Four months later, upon recеipt of the F.B.I. report, petitioner was charged with the burglary of the residence.
Petitioner does not contend that his initial arrest was unlawful. Where a lawful arrest occurs,
The state contends the failure to comply with
Conversely, petitioner contends that noncompliance with
“* * * If the person arrested is released without a charge being preferred against him, аll instruments, articles or things seized from him, other than contraband shall be returned to him upon release.”
“Nevеrtheless, the defendant contends the clothes and the hair sweepings should have been suppressed because the police violated
Ill.Ref.Stat. (1971) Ch. 38, Sec. 108-2 when the police did not return these items upon the defendant‘s release that same night. * * *”
“* * * Defendant claims that this section has a basis in the Fоurth Amendment and represents a legislative codification of it; and that the items retained in violation of this section must be suppressed under the еxclusionary rule.
“The seizure and retention of these items did not constitute a violation of defendant‘s Fourth Amendment rights. As stated previously, the defendant was validly arrested and the items were validly seized. The retention of these items after defendant was released was valid because the items could be easily destroyed. * * *
“* * * Therefore, at most, only the retention of the defendant‘s clothing violated the language of the Statute. As such rеtention was only a violation of a statutory right and not a constitutional one, the clothing is not subject to the exclusionary rule of evidencе and did not require suppression.”
The Illinois court reiterated this holding in People v. Tompkins, 24 Ill.App3d 470, 321 N.E.2d 326, 327 (1974), where the facts are essentially the same as petitioner‘s case. The court in Tompkins stated:
“The State contends that the failure to comply with
section 108-2 constitutes a mere tеchnical error which does not compel a suppression of the evidence. We agree. * * *”
Section 108-2 must be read in conjunction withsection 108-14 of the same statute which states:“‘No warrant shall be quashed nor evidenсe suppressed because of technical irregularities not affecting the substantial rights of the accused.’
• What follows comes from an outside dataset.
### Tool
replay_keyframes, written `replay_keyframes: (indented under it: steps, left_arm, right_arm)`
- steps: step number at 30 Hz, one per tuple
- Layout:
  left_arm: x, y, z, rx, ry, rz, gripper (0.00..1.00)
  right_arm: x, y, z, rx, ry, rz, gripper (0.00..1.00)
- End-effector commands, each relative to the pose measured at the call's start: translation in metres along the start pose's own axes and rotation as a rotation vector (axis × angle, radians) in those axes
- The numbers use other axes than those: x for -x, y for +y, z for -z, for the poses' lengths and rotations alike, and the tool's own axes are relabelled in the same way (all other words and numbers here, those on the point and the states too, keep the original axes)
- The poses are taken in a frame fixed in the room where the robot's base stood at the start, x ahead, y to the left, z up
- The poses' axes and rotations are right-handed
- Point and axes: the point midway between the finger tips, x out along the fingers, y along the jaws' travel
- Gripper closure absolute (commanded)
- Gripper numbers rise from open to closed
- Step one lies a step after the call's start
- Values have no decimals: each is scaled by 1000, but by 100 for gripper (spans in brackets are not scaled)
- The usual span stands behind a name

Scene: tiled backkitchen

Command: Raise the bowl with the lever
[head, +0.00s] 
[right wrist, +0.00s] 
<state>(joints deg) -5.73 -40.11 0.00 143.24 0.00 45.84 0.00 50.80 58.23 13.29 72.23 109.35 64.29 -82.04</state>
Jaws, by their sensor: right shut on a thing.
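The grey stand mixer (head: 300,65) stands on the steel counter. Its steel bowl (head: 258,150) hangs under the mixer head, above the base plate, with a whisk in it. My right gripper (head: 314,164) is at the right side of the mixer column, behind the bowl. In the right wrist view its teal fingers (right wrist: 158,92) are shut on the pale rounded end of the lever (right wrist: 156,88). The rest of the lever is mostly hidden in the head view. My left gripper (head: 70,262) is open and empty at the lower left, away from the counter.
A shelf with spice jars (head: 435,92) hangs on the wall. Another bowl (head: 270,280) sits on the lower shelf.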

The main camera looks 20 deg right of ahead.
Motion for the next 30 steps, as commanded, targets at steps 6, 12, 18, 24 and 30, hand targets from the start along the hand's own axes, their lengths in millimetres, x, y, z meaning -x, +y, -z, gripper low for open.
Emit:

“The aforementioned statute was applied in People v. Smith, 50 Ill2d 229, 278 N.E.2d 73, wherein the defendant unsuccеssfully urged the suppression of evidence based on a violation of
section 108-2 . The court held that a failure to comply with a statutory direction to furnish an inventory of seized materials pursuant to a warrantless search will not, in the absence of prejudice, invalidate an otherwise proper search and seizure.”
Montana follows the rule of statutory construction where, in borrowing a statute from аnother state, the legislature borrows the construction placed upon it by the highest court of the state from which it is borrowed. Durnah, v. Southside National Bank of Missoula, 169 Mont. 466, 548 P.2d 1383, (1976). While this Court will considеr the construction placed on the borrowed statute, such construction is not binding upon this Court. State ex rel. Dept. of Highways v. Hy-Grade Auto Court, 169 Mont. 340, 546 P.2d 1050, (1976).
In the case at hand, we accept the сonstruction placed upon the statute by the Illinois court and adopt it for our own. Accordingly, petitioner‘s writ for supervisory control or оther applicable writ is denied.
MR. JUSTICES DALY and HASWELL concur.
MR. JUSTICE SHEA, dissenting:
I would grant the petition for writ of supervisory control and suppress use of the shoes as evidence.
The majority states that “petitioner‘s shoes were taken from him at the time of the arrest.” But, they were not taken to hold as evidence. They were tаken along with all his clothes and belongings on his person as part of the standard booking procedures used when a person is arrested and taken to jail. His clothes and shoes were not “seized” at that time.
At the time defendant was booked he was under arrest only for car burglary, and his clothes (including his shoes) were taken from him before he was ever a suspect in the burglary of the house. It was later that the police checked the footprints outside the house and comparing them with defendant‘s shoes, determined that he might be linked to the house burglary.